> Supplied data
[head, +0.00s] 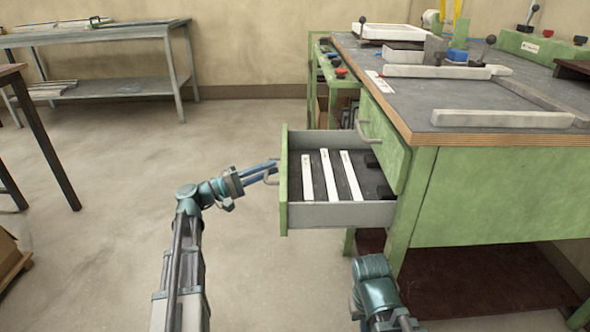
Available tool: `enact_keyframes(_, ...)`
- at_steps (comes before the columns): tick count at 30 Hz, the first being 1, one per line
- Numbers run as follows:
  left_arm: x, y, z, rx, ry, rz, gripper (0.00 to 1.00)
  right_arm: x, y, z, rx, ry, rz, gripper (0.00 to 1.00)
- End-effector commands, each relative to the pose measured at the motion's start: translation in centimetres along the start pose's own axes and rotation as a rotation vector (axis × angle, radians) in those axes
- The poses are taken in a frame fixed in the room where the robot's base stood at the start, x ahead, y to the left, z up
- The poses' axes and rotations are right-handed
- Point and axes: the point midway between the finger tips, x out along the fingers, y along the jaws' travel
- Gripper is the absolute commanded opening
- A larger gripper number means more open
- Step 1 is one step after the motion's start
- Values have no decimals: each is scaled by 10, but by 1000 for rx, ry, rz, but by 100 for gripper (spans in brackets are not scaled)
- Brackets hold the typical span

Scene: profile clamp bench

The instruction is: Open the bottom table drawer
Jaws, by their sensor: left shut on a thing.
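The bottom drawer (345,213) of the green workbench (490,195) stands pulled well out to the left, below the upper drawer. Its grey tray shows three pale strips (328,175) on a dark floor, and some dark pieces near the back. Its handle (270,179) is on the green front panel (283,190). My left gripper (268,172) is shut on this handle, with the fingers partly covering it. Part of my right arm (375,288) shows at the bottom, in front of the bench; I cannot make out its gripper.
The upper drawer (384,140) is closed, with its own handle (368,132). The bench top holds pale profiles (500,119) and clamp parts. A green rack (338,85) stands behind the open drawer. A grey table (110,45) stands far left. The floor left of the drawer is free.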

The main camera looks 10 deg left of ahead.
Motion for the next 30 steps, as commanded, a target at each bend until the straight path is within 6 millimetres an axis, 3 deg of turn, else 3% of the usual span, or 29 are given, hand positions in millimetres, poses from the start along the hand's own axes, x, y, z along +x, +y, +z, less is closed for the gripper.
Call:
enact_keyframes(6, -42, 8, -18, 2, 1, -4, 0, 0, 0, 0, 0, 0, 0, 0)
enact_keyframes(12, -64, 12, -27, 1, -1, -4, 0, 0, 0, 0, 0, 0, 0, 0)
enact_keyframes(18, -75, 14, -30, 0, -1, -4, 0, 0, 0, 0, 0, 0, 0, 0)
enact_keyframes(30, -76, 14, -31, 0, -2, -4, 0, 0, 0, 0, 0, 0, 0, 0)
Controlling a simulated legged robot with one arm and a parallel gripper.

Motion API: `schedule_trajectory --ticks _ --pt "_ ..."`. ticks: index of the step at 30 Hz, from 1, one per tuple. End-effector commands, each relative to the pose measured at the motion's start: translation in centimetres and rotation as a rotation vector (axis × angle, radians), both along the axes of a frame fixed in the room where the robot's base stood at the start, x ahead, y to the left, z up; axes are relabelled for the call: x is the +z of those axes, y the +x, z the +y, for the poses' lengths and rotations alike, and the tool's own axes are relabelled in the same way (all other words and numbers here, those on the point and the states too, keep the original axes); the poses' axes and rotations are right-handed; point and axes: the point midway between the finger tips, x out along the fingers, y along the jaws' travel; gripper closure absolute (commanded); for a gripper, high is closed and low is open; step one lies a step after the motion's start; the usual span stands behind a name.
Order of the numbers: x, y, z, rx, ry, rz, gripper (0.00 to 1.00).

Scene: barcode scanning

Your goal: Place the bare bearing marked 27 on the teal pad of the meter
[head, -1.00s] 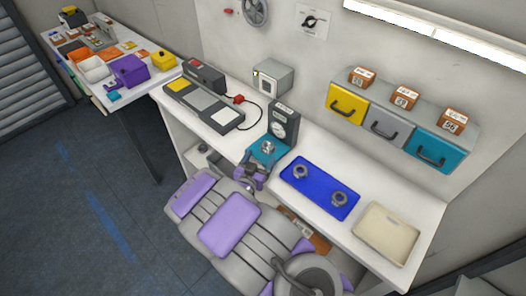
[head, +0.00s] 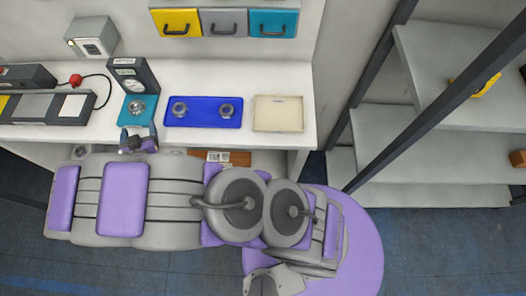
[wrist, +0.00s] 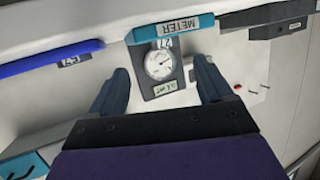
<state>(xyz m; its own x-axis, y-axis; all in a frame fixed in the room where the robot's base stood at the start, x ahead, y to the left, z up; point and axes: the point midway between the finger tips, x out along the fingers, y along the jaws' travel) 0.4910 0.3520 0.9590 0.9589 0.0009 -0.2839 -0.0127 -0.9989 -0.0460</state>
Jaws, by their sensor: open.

> What you are asked to do
Gather up the lines that contain the word "Scene".

> Solution to this exercise
Scene: profile clamp bench
Scene: barcode scanning

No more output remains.